Adding Azure Key Vault secrets as parameters allows the user to retain the security of sensitive information, due to the fact that the values of Azure Key Vault parameters are not saved in the configuration database, but are resolved every time the parameter value is needed. This means that the sensitive data of the user is not exposed at any point.
 
Packages

 

Packages are the central part of eltSnap, as they allow the user to define the most important thing - how exactly the data integration process will be executed. Creating a package means defining the configuration of the desired data integration step. Multiple packages of different types can define different steps required for a single data integration process, which helps granulate the complicated data integration process and therefore make it easier to configure, understand and handle its execution. 

 

It is usually very important to define the exact order in which packages should be executed. The order of execution is defined by sequence numbers, which are automatically assigned to all packages upon their creating and initialized to the value of zero (0). This means that, by default, all packages should be run in parallel. Sequence numbers are shown before the name of exach package on the dashboard, and can be edited by clicking on the Sequence Number button. Package execution begins from the lowest sequence number. Two packages with the same number will be executed in parallel.

 

Creating a package is an easy operation, due to the fact that many configuration details are automatically handled, allowing the user to concentrate on the main purpose of their package and the code that drives the process itself, instead of getting lost in the details and having a hard time with getting their package to properly execute without errors.

 

In order to make the package definition process easier, packages are divided into a set of predefined package patterns instead of using just one generic package template for all package types. All of these patterns are designed for different purposes and different parts of the data integration process. These patterns will be explained in the following paragraphs.

 

Data Flow Package Pattern

This package pattern is intended for the Extract and Load parts of the ELT paradigm. It allows the user to move data from one database to another without making any changes to the data during the process. When put in the context of data integration, this means that data can be extracted from the source database and loaded to the destination database, where it can later be transformed into a form suitable for the desired purpose.

The defined data flow package serves as a bridge between the source and destination connections. It is automatically added to the currently active project after it is created, and can be reused either by being added to another project or by being cloned and modified to match the new conditions.

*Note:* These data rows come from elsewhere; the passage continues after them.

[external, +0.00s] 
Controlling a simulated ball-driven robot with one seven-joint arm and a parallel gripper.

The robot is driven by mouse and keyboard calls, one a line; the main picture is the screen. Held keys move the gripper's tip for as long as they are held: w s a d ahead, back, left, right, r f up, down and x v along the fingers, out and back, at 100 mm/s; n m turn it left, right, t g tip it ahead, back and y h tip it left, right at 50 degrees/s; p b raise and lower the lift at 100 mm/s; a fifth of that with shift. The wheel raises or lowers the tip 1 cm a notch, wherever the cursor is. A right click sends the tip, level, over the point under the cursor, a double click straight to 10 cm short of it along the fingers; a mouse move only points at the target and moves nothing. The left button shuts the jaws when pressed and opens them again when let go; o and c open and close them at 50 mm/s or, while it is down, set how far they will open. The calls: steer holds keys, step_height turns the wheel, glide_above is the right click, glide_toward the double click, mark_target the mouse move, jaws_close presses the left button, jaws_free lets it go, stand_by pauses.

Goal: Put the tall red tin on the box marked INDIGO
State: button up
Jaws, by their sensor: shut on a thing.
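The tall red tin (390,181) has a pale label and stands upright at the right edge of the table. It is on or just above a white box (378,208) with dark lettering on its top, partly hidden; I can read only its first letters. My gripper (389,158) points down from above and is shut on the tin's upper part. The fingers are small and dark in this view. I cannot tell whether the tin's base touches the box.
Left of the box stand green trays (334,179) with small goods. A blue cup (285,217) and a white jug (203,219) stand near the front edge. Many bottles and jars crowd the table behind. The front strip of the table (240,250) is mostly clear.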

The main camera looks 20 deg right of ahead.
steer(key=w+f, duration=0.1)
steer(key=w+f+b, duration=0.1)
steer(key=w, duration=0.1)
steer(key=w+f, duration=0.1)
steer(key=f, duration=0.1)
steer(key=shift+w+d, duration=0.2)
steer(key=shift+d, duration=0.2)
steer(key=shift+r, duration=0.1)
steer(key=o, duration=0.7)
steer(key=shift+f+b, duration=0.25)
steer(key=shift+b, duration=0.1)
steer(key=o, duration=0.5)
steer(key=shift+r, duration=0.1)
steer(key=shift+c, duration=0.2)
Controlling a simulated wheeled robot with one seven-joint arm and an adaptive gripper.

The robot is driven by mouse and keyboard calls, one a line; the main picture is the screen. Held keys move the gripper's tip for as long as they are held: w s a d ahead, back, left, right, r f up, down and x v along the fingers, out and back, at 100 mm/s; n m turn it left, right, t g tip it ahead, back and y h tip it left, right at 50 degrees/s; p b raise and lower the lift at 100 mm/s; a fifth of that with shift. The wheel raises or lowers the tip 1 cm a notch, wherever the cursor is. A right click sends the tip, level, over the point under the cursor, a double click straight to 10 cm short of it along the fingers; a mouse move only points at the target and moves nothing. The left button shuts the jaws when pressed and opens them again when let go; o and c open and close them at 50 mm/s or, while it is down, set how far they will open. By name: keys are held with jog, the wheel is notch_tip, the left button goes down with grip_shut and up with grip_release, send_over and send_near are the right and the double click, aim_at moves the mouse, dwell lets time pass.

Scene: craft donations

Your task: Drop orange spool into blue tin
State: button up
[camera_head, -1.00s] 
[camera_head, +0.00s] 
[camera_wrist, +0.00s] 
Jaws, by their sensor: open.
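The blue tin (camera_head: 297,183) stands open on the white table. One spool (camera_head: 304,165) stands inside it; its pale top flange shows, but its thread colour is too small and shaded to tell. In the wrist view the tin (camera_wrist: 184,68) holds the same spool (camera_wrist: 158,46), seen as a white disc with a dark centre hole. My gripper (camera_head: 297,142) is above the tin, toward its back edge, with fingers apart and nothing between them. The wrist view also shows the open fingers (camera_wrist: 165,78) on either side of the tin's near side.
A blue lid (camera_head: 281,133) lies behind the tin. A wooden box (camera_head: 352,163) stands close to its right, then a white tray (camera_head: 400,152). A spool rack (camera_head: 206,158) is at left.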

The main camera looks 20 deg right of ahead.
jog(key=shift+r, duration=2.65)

In order to create a new parameter, it is necessary to choose the Package main menu option and then choose the Add Data Flow Package option.

 

The following data needs to be provided:

  1. Package Qualifier - the name of the package. This value is manually chosen by the user, and usually describes the main purpose of the package.
     

  2. Source Connection - the connection where the source data is located. It is recommended to pre-configure the connection and choose it from the drop-down list, although it can be added directly from the package form.
     

  3. Source Query - the SQL query for selecting only the data from the source database which needs to be transferred to the destination. Allows the user to limit the scope of the source data without having to manually export the data to a new source database. It can include parameter values, in which case it is necessary to check the box for treating the query as an expression. The user can then choose to Evaluate the expression and check to which value it will be resolved when being executed.
     

  4. Destination Connection - the connection where the destination data needs to be located.It is recommended to pre-configure the connection and choose it from the drop-down list, although it can be added directly from the package form.
     

  5. Database Destination - the definition of the schema and table to which the source data needs to be transferred. This information needs to be manually defined, unlike the source schema and table, which are determined through the source query.

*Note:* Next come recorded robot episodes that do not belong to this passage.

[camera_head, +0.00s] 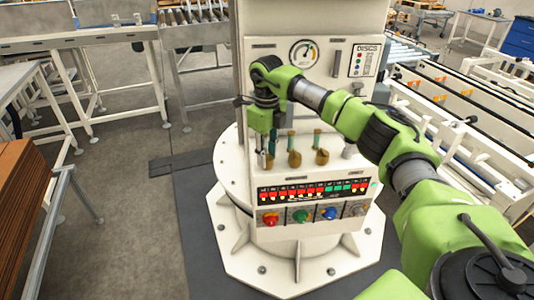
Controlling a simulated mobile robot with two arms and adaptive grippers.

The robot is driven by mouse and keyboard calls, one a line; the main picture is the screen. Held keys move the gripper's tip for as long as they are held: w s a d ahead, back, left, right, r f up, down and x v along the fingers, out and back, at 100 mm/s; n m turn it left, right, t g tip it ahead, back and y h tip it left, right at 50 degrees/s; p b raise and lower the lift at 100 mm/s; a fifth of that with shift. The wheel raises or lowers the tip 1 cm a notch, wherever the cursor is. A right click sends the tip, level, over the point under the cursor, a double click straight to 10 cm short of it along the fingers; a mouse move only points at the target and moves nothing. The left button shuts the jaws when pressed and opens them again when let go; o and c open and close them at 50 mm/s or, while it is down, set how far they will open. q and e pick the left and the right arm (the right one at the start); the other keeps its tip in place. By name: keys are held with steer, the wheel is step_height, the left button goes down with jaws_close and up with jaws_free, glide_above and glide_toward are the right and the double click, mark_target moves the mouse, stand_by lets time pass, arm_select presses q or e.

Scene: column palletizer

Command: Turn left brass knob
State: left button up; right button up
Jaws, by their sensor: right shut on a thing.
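The machine's white column has a ledge with a row of brass knobs. The middle brass knob (294,158) and the right brass knob (322,156) each have a green stem standing upright above them. My right gripper (265,156) points down at the left end of this row. It is shut on the left brass knob, which is mostly hidden behind the fingers. My right arm reaches in from the right across the column's front. My left gripper is not in view.
Below the knobs are a panel of red and green indicators (315,190) and coloured round knobs, including a red one (271,219). A round gauge (303,53) sits above. Conveyors (460,115) stand at the right, and brown boards (25,195) at the left.

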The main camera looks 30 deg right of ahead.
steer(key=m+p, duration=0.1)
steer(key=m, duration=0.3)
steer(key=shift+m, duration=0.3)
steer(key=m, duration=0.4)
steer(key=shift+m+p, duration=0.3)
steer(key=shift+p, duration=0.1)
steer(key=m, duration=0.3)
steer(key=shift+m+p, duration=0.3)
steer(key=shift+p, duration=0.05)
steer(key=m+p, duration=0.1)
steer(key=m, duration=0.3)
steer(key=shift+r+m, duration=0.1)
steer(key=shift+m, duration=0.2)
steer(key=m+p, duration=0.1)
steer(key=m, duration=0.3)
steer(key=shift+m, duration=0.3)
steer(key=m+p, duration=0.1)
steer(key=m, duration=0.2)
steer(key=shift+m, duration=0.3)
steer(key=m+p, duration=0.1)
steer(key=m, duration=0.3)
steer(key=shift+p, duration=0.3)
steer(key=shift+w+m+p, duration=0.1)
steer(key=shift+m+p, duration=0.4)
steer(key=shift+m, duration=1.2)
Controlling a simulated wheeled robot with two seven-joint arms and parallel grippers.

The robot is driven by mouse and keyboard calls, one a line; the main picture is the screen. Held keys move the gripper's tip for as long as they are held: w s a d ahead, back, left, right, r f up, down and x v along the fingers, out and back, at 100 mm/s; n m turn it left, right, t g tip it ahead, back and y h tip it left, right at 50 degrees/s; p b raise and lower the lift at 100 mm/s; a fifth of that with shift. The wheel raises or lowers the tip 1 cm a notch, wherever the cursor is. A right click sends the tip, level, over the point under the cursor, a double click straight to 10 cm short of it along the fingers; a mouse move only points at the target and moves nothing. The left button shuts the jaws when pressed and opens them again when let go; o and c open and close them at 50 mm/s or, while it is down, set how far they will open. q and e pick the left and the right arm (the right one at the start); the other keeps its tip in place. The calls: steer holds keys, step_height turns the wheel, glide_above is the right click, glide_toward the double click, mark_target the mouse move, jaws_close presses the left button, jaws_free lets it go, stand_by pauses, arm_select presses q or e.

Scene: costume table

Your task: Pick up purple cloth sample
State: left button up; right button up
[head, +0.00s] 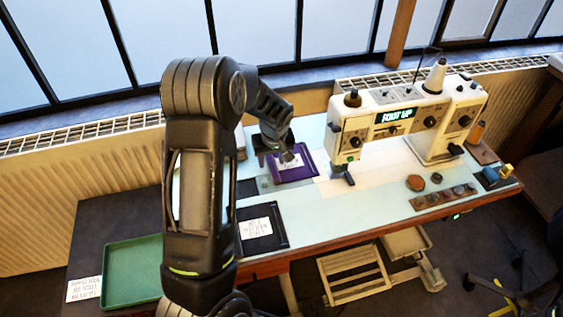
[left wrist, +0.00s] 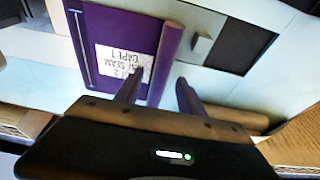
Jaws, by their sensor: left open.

The Package Name field is automatically computed and represents a combination of all important fields of the package. This helps make a diversity of different package names which can easily be identified without the necessity to use complicated naming systems.

Other options, such as copying batches of rows in parallel (Use Bulk Copy), deleting all data from the destination before inserting the new data (Truncate Destination) or performing UPDATE alongside INSERT statements (Use Identity Insert on Destination) exist, allowing the user to specify more details about their desired operation.

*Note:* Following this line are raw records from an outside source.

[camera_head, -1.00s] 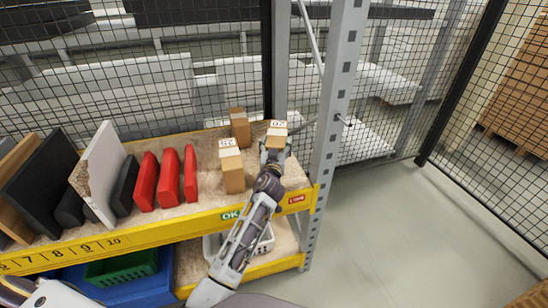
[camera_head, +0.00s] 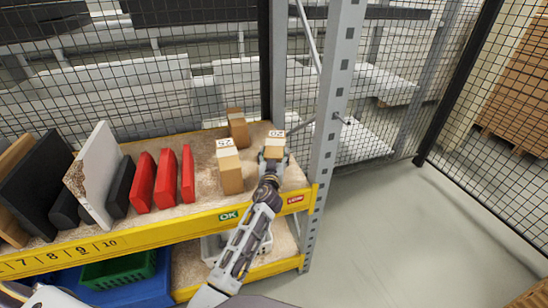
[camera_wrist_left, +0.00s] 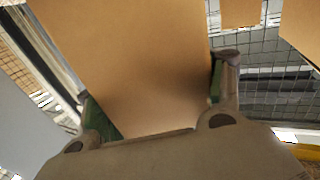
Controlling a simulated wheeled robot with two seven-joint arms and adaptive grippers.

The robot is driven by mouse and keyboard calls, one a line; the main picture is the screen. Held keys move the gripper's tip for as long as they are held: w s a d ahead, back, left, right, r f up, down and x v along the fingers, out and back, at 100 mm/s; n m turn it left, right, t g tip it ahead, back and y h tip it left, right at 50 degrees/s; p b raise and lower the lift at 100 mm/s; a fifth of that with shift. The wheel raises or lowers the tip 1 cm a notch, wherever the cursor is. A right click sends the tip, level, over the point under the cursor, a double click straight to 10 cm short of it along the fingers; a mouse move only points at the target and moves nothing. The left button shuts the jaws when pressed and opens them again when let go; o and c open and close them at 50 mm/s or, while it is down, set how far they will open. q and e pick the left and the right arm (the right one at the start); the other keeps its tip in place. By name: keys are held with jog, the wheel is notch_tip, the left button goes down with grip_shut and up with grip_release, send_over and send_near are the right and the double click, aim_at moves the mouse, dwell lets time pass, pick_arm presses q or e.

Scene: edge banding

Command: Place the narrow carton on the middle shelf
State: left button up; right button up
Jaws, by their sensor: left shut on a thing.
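My left gripper (camera_head: 268,165) is shut on a narrow brown carton (camera_head: 275,147) with a white label on top, at the right end of the yellow-edged shelf (camera_head: 205,205). In the left wrist view the carton (camera_wrist_left: 135,55) fills the middle, with the two fingers on its sides. Whether its bottom touches the shelf is hidden. A second labelled carton (camera_head: 229,167) stands on the shelf just left of the held one. A third carton (camera_head: 238,127) stands behind them. My right gripper does not show.
Several red blocks (camera_head: 165,181) and upright boards (camera_head: 98,178) stand on the shelf to the left. A grey rack post (camera_head: 332,110) is close on the right. A green basket (camera_head: 118,270) sits on the level below. Wire mesh closes the back.

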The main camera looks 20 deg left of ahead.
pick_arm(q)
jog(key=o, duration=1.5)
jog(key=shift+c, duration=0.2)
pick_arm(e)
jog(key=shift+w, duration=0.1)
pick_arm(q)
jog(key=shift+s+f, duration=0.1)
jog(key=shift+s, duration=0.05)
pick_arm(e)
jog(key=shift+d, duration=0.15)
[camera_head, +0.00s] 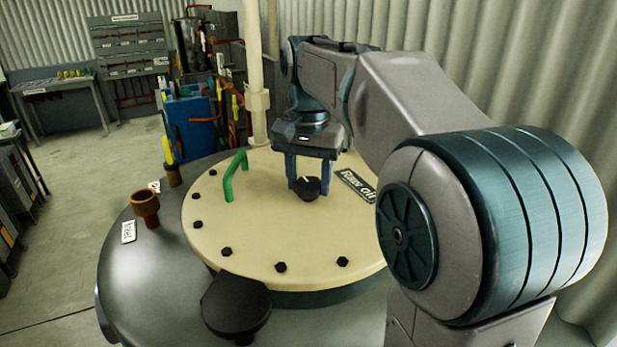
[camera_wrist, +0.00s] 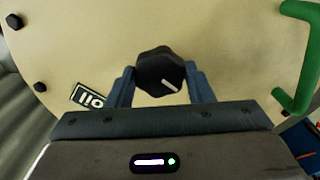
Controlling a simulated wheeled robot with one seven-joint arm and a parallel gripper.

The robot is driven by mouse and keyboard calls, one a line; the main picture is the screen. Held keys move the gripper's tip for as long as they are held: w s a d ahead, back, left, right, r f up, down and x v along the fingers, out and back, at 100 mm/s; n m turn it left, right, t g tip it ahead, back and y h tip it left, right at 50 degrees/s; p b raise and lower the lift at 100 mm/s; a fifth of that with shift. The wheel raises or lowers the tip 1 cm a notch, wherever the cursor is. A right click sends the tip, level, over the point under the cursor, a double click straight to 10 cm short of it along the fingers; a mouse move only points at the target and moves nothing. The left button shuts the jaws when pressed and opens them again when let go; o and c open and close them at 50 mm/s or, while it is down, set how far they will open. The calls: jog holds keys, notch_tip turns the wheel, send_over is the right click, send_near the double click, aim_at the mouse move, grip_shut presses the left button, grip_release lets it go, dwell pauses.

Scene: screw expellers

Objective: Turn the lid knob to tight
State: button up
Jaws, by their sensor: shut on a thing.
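The lid knob (camera_head: 306,189) is black with a white pointer line and sits on the cream round lid (camera_head: 240,245) of the tank. In the wrist view the knob (camera_wrist: 161,72) is lobed, and its white line points toward the lower right. My gripper (camera_head: 308,182) reaches down from above with its blue fingers on either side of the knob. In the wrist view my gripper (camera_wrist: 160,85) is shut on the knob. No tight or loose marking shows beside the knob.
A green handle (camera_head: 235,175) stands on the lid left of the knob. A "Raw oil" label (camera_head: 356,186) lies to the right. Black bolts (camera_head: 281,267) ring the lid.

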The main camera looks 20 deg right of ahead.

Execute SQL Package Pattern

This package pattern is intended for the Transform part of the ELT paradigm. It allows the user to alter the desired data located in the source database. When put in the context of data integration, this means that merge and partition statements can be created for Dimension and Fact tables. Most of the configuration is setup automatically, so that the user does not have to manually create all required statements, instead only configuring what should be merged/partitioned and in which way. This can save a lot of valuable time, as well as make the process less tiring and open to beginners and inexperienced users.

The defined execute SQL package serves as tool for modifying the existing data in the desired way. It is automatically added to the currently active project after it is created, and can be reused either by being added to another project or by being cloned and modified to match the new conditions.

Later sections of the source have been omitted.